THE EXERCISE
Extract exactly and only the lines from the one containing "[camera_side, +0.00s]" through the end of the entries below. Pictures should not appear in the copy.

MATERIAL TO PROCESS
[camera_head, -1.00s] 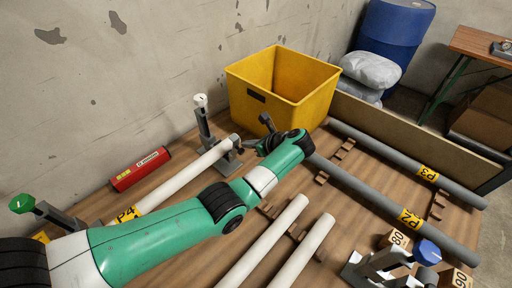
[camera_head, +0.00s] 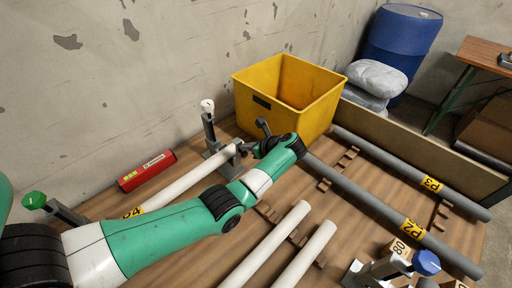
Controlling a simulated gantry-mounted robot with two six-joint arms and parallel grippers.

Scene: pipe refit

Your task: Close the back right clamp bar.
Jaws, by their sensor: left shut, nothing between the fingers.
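The back clamp (camera_head: 209,130) has a white knob on an upright grey post and stands by the yellow bin, at the far end of the white pipe (camera_head: 182,185) labelled P4. A dark grey bar-like piece (camera_head: 263,127) sticks up just right of this clamp, beside my wrist; I cannot tell whether it is the clamp bar or part of my gripper. My left gripper (camera_head: 254,149) is shut and empty, close to the clamp's right side. Its fingertips are hard to make out, and contact with the clamp cannot be told. My right gripper is out of view.
The yellow bin (camera_head: 257,113) stands behind my left wrist. A green-knobbed clamp (camera_head: 50,208) is at left and a blue-knobbed clamp (camera_head: 392,267) at front right. A red case (camera_head: 147,171) lies by the wall. Grey pipes P2 (camera_head: 365,197) and P3 (camera_head: 392,163) lie at right.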

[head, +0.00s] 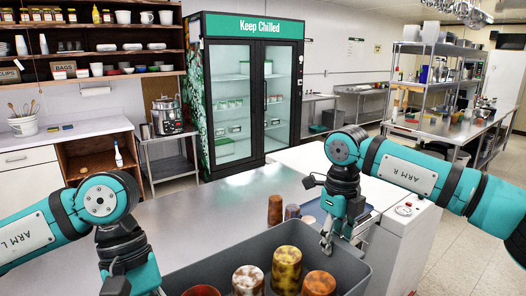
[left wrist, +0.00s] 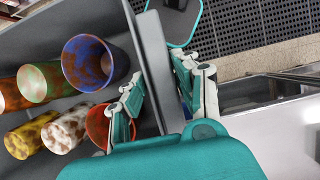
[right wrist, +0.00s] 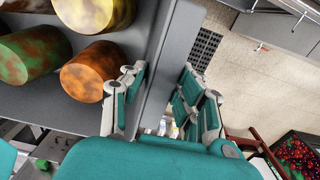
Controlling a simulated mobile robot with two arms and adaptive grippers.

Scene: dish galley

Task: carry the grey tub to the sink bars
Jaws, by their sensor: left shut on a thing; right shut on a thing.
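The grey tub (head: 205,268) is at the bottom middle of the head view, its near part cut off. Several mottled cups stand in it, among them a yellow one (head: 286,268) and an orange one (head: 319,284). My right gripper (head: 326,240) is shut on the tub's wall; the right wrist view shows the wall (right wrist: 172,50) between its fingers. My left gripper (left wrist: 160,88) is shut on the opposite wall (left wrist: 154,55), as the left wrist view shows; its fingertips are out of the head view. I cannot make out the sink bars.
A steel counter (head: 195,215) lies beyond the tub. Two brown cups (head: 275,209) and a blue tray (head: 312,206) are behind its far rim. A white-sided unit (head: 405,250) is to the right. A fridge (head: 250,90) stands behind; floor (head: 465,240) is open at right.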

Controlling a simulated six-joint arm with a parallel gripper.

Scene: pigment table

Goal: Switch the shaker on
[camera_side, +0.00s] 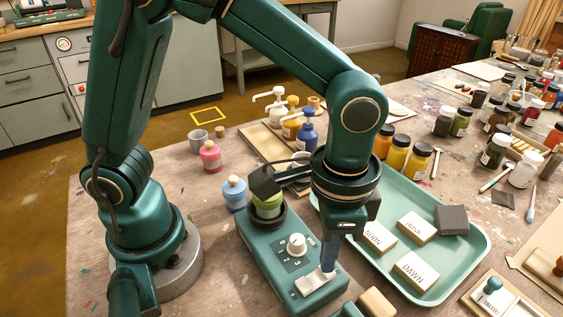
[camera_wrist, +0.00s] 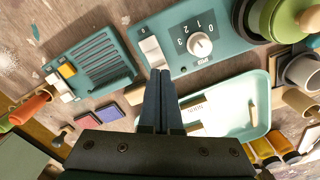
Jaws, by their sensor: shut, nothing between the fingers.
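The shaker (camera_side: 265,250) is a teal box on the table with a white dial (camera_side: 296,245) and a pale rocker switch (camera_side: 310,283) at its near end. A green jar (camera_side: 268,207) sits in its dark round holder. In the wrist view the switch (camera_wrist: 152,50) and the dial (camera_wrist: 199,44), marked 0 to 3, show clearly. My gripper (camera_side: 328,268) points down with its fingers together and empty, the tips right at the switch. In the wrist view the closed tips (camera_wrist: 161,73) lie at the switch's lower edge; I cannot tell whether they touch it.
A mint tray (camera_side: 470,262) with labelled blocks (camera_side: 417,270) and a dark grey block (camera_side: 452,220) stands right of the shaker. Blue (camera_side: 234,192) and pink (camera_side: 211,157) bottles stand to its left. A teal slotted rack (camera_wrist: 92,62) shows in the wrist view.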

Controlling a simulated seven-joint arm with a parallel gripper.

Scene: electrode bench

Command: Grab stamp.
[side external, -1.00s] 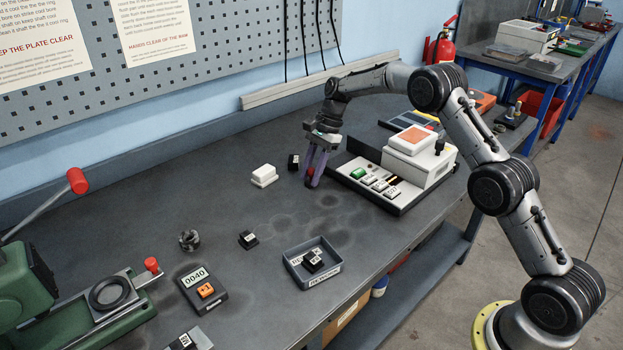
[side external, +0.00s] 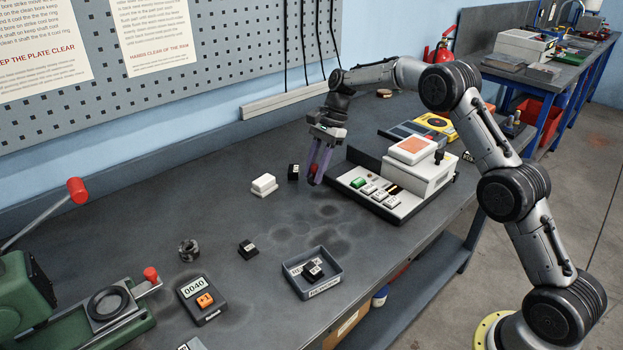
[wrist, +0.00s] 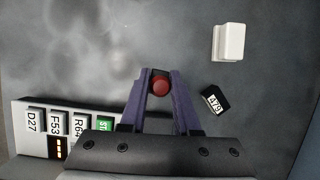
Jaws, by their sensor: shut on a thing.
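My gripper (wrist: 160,86) is shut on a small stamp (wrist: 160,86), seen as a round red knob with a dark part behind it. The knob sits between the two purple fingers at their tips. In the side external view my gripper (side external: 316,181) points down over the bench, left of the white console, with a bit of the red knob (side external: 313,171) showing between the fingers. The stamp's underside is hidden. It seems to be a little above the bench top, but the gap is hard to judge.
A white block (side external: 264,185) and a black labelled block (side external: 293,172) stand left of my gripper. The console (side external: 388,192) with labelled keys is close on the right. A grey tray (side external: 313,289) holding a black block is nearer. The bench between is clear.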

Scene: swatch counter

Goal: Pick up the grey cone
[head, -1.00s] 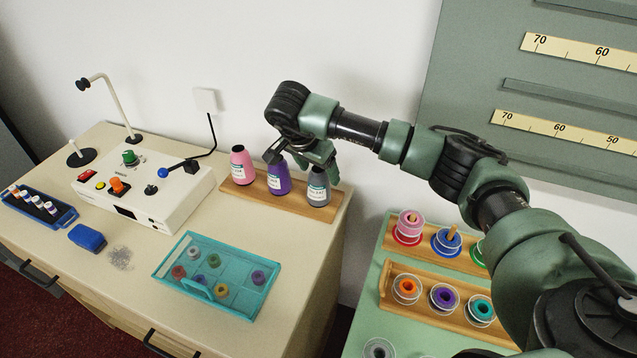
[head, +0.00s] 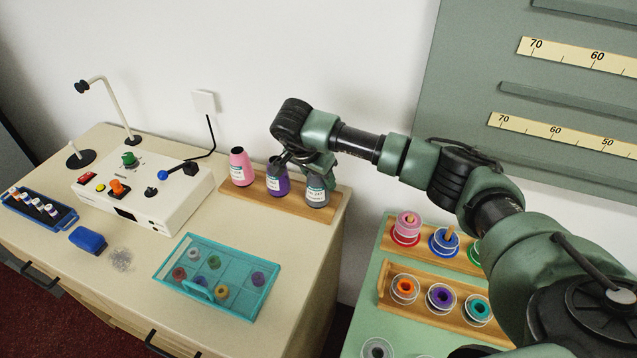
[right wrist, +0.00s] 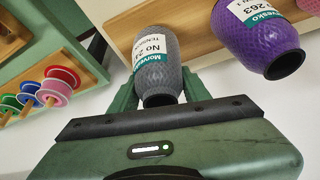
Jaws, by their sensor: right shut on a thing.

WRITTEN ANSWER
[camera_side, +0.00s] 
[camera_wrist, +0.00s] 
Jaws, by their sensor: shut, nothing between the fingers.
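The shaker (camera_side: 265,250) is a teal box on the table with a white dial (camera_side: 296,245) and a pale rocker switch (camera_side: 310,283) at its near end. A green jar (camera_side: 268,207) sits in its dark round holder. In the wrist view the switch (camera_wrist: 152,50) and the dial (camera_wrist: 199,44), marked 0 to 3, show clearly. My gripper (camera_side: 328,268) points down with its fingers together and empty, the tips right at the switch. In the wrist view the closed tips (camera_wrist: 161,73) lie at the switch's lower edge; I cannot tell whether they touch it.
A mint tray (camera_side: 470,262) with labelled blocks (camera_side: 417,270) and a dark grey block (camera_side: 452,220) stands right of the shaker. Blue (camera_side: 234,192) and pink (camera_side: 211,157) bottles stand to its left. A teal slotted rack (camera_wrist: 92,62) shows in the wrist view.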

Controlling a simulated seven-joint arm with a parallel gripper.

Scene: electrode bench

Command: Grab stamp.
[side external, -1.00s] 
[side external, +0.00s] 
[wrist, +0.00s] 
Jaws, by their sensor: shut on a thing.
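My gripper (wrist: 160,86) is shut on a small stamp (wrist: 160,86), seen as a round red knob with a dark part behind it. The knob sits between the two purple fingers at their tips. In the side external view my gripper (side external: 316,181) points down over the bench, left of the white console, with a bit of the red knob (side external: 313,171) showing between the fingers. The stamp's underside is hidden. It seems to be a little above the bench top, but the gap is hard to judge.
A white block (side external: 264,185) and a black labelled block (side external: 293,172) stand left of my gripper. The console (side external: 388,192) with labelled keys is close on the right. A grey tray (side external: 313,289) holding a black block is nearer. The bench between is clear.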

Scene: swatch counter

Goal: Pick up the grey cone
[head, -1.00s] 
[head, +0.00s] 
[right wrist, +0.00s] 
Jaws, by their sensor: right shut on a thing.

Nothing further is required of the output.